Si potrebbe pensare che sia un fenomeno limitato a qualche clochard, alzare le spalle e chiudere gli occhi per l’ennesima volta. Ma non è così. Per convincersene è sufficiente prendere in considerazione altri tre fattori. Il primo è che la condizione di povertà purtroppo si eredita più della ricchezza, tanto che buona parte degli assistiti adulti della Caritas proviene da famiglie in cui preesisteva uno stato di bisogno. Il secondo è l’alto numero di minori in povertà assoluta: 1,3 milioni di ragazzi, una porzione significativa di popolazione che parte fortemente svantaggiata e il cui destino da adulti rischia di essere segnato, visto che l’“ascensore sociale” è fermo da tempo nel nostro Paese. Aggiungiamoci pure quanto pesantemente può incidere la povertà dei genitori, la malnutrizione, il vivere in ambienti domestici inadeguati o malsani, nello sviluppo fisico e psichico di un bambino, sapendo come siano fondamentali in questo senso i primi mille giorni di vita dal concepimento.

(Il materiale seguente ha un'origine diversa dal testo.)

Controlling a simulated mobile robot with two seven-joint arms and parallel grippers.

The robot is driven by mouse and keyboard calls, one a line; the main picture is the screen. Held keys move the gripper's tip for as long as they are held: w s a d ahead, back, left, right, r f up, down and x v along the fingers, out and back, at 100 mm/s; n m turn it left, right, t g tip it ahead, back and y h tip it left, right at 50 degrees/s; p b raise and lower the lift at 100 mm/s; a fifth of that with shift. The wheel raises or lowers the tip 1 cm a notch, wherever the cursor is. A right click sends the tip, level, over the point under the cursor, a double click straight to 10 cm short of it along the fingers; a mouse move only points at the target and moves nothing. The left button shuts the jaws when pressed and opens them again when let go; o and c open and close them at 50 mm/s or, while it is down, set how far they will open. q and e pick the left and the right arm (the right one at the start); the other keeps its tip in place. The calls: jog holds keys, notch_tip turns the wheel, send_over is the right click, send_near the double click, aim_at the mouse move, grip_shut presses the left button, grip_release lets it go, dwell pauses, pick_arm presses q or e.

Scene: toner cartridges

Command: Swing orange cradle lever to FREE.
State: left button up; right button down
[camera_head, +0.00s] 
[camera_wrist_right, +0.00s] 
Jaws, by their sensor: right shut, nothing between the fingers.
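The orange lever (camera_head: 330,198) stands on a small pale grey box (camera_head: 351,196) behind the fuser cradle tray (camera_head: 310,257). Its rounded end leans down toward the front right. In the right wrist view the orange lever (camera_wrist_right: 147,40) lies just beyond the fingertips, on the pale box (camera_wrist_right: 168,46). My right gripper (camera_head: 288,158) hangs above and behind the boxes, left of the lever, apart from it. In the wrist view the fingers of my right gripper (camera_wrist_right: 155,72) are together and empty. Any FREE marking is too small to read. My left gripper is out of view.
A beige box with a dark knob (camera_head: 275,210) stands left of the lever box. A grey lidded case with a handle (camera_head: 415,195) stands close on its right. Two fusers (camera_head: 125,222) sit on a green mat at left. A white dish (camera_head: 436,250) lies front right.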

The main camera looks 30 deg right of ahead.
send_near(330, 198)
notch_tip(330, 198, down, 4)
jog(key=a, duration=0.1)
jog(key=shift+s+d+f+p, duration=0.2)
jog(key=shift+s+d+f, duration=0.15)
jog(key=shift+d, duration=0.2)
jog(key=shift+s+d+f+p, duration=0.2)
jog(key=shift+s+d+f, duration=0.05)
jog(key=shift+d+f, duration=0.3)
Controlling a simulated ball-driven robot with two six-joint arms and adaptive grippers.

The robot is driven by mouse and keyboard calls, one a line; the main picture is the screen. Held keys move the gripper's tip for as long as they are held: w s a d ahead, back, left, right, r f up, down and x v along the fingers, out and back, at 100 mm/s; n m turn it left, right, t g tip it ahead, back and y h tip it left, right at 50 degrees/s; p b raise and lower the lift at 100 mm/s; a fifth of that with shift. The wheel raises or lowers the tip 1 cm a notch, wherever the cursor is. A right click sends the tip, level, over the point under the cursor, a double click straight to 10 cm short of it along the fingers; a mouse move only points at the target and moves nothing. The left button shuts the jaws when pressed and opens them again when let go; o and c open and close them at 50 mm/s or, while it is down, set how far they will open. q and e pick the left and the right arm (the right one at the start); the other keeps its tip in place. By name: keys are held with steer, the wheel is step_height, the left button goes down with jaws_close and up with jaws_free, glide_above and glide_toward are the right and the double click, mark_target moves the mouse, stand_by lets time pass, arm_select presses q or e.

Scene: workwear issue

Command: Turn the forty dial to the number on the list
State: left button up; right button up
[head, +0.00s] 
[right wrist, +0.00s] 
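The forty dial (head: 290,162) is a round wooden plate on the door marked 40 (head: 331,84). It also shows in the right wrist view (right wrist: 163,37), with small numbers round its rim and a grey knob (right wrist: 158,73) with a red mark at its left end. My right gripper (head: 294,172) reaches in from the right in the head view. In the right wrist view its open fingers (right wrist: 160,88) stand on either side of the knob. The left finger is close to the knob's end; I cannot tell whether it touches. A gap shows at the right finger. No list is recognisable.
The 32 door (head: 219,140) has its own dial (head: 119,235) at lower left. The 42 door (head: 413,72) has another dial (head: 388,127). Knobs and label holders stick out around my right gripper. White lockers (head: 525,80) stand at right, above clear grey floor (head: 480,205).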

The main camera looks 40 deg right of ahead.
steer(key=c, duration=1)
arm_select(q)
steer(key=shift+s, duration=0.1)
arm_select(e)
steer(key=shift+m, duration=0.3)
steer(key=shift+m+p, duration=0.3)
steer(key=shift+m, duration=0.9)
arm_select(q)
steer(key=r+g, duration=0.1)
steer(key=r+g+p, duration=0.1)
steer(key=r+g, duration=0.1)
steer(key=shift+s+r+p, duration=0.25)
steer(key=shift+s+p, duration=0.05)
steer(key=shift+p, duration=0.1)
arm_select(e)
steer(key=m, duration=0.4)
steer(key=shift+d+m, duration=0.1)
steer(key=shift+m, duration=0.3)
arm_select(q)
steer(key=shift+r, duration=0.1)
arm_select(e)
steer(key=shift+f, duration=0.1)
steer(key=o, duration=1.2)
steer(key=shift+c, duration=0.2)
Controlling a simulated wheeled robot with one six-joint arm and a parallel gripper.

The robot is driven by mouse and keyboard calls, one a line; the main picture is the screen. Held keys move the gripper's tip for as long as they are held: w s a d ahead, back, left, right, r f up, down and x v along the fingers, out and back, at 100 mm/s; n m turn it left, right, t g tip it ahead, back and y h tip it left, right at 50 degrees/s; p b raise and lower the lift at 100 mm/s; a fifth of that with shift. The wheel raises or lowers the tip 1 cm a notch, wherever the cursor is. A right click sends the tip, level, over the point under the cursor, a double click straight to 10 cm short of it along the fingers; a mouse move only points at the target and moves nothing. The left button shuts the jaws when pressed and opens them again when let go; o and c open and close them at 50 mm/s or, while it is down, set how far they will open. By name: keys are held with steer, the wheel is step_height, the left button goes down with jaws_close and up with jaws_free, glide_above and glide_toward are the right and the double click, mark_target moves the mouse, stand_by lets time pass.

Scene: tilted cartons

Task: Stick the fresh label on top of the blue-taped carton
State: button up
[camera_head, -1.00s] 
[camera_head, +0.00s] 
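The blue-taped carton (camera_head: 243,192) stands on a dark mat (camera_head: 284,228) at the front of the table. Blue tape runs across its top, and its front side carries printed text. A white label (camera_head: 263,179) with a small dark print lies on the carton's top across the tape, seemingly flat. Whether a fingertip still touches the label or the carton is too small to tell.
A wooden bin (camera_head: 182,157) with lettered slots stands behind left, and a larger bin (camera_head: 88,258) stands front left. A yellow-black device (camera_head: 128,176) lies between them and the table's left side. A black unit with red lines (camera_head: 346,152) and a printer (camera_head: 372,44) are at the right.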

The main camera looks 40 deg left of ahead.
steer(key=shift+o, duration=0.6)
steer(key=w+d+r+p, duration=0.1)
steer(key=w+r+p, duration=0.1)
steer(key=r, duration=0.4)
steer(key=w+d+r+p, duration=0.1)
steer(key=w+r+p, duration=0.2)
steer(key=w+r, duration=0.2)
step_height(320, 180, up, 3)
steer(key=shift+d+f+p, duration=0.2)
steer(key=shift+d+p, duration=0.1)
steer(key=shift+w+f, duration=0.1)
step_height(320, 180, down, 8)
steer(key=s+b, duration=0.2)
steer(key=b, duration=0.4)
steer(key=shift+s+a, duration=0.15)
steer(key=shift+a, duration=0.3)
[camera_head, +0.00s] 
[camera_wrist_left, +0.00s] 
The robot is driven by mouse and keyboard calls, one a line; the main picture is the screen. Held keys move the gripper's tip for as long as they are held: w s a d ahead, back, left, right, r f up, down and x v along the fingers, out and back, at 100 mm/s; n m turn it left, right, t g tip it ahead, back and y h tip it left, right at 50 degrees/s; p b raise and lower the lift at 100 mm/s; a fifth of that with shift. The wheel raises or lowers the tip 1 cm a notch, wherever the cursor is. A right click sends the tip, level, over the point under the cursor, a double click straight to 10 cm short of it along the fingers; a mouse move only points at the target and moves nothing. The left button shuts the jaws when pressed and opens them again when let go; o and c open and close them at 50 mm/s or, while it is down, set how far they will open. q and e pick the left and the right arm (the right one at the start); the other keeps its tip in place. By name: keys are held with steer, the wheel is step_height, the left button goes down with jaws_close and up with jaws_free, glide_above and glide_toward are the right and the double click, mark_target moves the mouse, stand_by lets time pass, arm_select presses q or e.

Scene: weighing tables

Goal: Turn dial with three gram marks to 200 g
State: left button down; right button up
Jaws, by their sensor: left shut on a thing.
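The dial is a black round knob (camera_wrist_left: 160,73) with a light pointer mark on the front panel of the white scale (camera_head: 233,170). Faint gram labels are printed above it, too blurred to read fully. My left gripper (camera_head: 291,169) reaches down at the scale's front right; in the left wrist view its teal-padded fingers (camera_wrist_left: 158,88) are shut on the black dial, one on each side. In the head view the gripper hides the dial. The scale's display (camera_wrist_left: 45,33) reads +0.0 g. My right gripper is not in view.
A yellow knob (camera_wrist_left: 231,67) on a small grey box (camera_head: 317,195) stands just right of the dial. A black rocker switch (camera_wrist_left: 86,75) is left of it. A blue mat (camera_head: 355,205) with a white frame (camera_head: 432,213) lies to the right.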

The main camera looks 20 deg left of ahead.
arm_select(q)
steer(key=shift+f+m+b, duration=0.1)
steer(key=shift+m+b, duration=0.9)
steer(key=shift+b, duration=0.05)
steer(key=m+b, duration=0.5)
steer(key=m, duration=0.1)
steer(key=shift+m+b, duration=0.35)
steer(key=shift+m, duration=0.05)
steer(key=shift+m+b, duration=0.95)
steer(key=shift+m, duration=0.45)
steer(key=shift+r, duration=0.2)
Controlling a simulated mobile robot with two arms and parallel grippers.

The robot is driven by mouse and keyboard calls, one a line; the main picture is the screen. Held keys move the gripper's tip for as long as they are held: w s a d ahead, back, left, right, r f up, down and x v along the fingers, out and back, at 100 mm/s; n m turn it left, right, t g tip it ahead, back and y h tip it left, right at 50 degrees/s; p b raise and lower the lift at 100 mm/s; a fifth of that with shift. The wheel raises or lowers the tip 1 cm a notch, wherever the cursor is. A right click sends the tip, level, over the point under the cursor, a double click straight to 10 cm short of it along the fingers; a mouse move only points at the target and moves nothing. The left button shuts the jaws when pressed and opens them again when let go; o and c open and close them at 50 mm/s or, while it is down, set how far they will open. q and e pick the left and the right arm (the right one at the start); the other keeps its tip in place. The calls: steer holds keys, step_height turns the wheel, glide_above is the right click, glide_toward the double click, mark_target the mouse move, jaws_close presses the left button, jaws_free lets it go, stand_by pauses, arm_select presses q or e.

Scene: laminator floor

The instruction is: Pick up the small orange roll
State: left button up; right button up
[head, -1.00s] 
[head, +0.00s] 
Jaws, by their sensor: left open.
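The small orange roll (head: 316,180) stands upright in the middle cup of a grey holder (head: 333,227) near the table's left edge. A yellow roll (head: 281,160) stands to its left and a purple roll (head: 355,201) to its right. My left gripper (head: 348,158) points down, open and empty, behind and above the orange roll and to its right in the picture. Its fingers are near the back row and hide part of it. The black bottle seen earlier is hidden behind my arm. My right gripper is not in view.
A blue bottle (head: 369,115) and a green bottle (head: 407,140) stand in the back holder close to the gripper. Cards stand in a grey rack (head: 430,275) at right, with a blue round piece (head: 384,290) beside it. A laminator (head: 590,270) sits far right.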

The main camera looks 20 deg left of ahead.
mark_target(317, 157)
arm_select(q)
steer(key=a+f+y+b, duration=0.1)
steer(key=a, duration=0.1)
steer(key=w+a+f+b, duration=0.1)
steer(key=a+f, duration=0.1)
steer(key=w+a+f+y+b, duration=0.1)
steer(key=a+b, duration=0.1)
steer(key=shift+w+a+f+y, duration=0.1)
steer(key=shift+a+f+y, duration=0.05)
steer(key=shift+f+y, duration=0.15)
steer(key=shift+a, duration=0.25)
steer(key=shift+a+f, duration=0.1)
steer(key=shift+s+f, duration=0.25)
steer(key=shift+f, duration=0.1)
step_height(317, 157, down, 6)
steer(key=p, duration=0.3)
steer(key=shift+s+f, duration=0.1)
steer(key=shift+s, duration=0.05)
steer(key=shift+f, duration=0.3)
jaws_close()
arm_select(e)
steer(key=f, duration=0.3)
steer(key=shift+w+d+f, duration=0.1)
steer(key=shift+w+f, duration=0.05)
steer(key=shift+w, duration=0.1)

Il terzo fattore è lo stretto legame tra povertà economica e povertà educativa: oltre i due terzi degli assistiti Caritas non va oltre il diploma di terza media e tra loro sono prevalenti coloro che si sono fermati alle elementari o sono analfabeti. Non solo la loro uscita dalla condizione di povertà è difficilissima, ma quasi altrettanto rischia di esserlo quella dei figli, visto che nel nostro Paese il livello di istruzione dei giovani è fortemente correlato a quello di padri e madri.
Nell’ultimo anno le politiche di contrasto alla povertà, con l’abolizione del Reddito di cittadinanza, sono state fortemente ridimensionate e limitate a meno del 30% dei poveri assoluti. Il criterio dell’universalità è stato cancellato e si è scelto – sotto questo aspetto assai positivamente – di mirare i sostegni ai nuclei familiari con figli, con l’intento di spingere invece i singoli ad attivarsi per trovare un’occupazione. Le politiche attive per favorire questo processo, però, risultano insufficienti, così come si avverte la necessità di un grande investimento in istruzione e formazione, nel contrasto all’abbandono scolastico e nel sostegno agli studi non solo dei più meritevoli, ma di quanti più ragazzi possibile se vogliamo davvero contrastare la miseria crescente nel nostro Paese.
Nei poveri, dunque, a poco a poco muore il “diritto di aspirare”. Che è come vederli spogliati dell’ultimo, inalienabile, bene: la speranza. Far sì che questa non si spenga del tutto, che le persone abbiano ancora la libertà di essere in qualche modo artefici del proprio destino, è certamente compito primario di politica e istituzioni. Ma non di meno nostro: assicurare libertà e donare speranza sono l’obiettivo primo della solidarietà, l’essenza della Carità.